経済制裁の強化はもちろん重要である。しかし、北朝鮮に対しては国際社会がこれまでに何度も制裁を科してきたことを忘れてはならない。また、経済制裁をどれだけ厳格にしても抜け道があることは避けられない。何と言っても貧困に慣れた国民にどれだけ制裁を強化しても、大きな痛手を感じないだろう。過去の事例でも経済制裁の効果は時間がかかる。1979年のソ連によるアフガニスタン侵攻には西側を中心とした経済制裁がかされたが、それが赤軍の撤退を促したわけではなかった。むしろレーガン政権期が600隻海軍やSDI構想といった軍備増強を打ち出したことで、アメリカとの軍拡競争について行けなくなってソ連がペレストロイカを採用したのである。その他にもアパルトヘイト時代の南アフリカはアラブ諸国からの石油禁輸という制裁を受けたが、石炭液化で乗り切った。むしろ当時の南アフリカはアフリカで最も豊かな国だった。しかも、アメリカとイギリスはアジアとヨーロッパを結ぶ地理的条件から大英帝国の戦略要衝だった南アフリカを共産主義の防波堤と見なし、国際的な制裁には及び腰だった。
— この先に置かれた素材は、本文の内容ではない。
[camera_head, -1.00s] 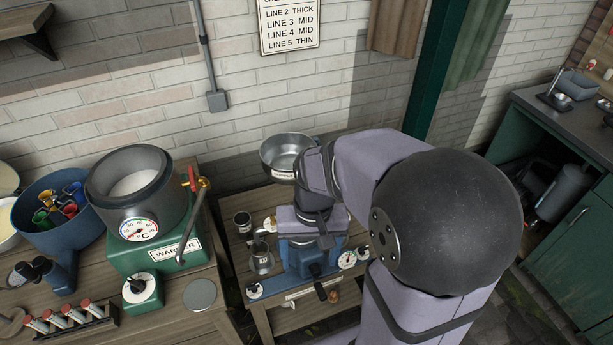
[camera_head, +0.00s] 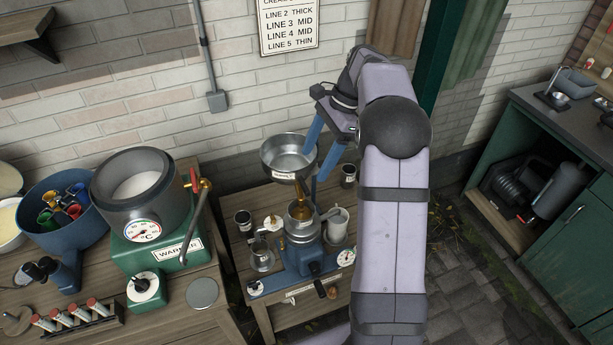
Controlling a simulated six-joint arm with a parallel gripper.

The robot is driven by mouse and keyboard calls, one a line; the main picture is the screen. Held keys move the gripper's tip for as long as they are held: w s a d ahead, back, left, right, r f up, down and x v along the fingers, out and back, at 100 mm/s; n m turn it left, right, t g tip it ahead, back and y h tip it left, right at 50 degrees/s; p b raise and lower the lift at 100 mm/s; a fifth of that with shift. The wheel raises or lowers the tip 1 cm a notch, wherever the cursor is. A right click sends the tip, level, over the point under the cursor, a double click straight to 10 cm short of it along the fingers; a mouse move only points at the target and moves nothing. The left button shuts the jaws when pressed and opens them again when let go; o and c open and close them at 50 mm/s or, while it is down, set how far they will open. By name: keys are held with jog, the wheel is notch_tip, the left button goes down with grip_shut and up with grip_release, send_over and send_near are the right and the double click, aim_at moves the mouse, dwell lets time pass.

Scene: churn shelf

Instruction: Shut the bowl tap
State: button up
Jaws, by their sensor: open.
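The steel bowl (camera_head: 287,160) with a white label on its front stands above the blue machine (camera_head: 303,258) on the low bench. A brass-coloured piece, seemingly the bowl tap (camera_head: 300,190), shows under the bowl's front right, above the machine's open top cup (camera_head: 300,210). I cannot tell its handle position or whether anything flows. My gripper (camera_head: 316,167) points down at the bowl's right side, its two blue fingers apart. The left finger overlaps the bowl's right rim in view; contact cannot be told. No object shows between the fingers.
A steel mug (camera_head: 338,225) stands right of the machine, and a dark jar (camera_head: 347,175) behind it. A small pot (camera_head: 261,256) stands left. The green warmer (camera_head: 165,245) with its red-handled tap (camera_head: 194,180) is further left. Brick wall stands close behind.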

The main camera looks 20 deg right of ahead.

こうした歴史を振り返ってみても、経済制裁だけで北朝鮮を屈服させされるとは考えにくい。やはり力を背景にした交渉で北朝鮮に臨む必要がある。また中国は六ヶ国協議の重要な当事者ではあるが、北朝鮮に対するこの国の影響力を過大評価すべきでなないだろう。1990年代に核実験の相互応酬で世界に緊張をもたらしたインドとパキスタンでさえ、今や実験を止めている。21世紀になっても核実験を続けているのは北朝鮮だけで、中国の説得などこの国は歯牙にもかけていないのだ。もはや従来の対策では北朝鮮の暴走を止める効果は期待できない。このまま北朝鮮を増長させると、今年に入ってからアメリカとサウジアラビアとの衝突を繰り返しているイランも同様に振る舞いかねない。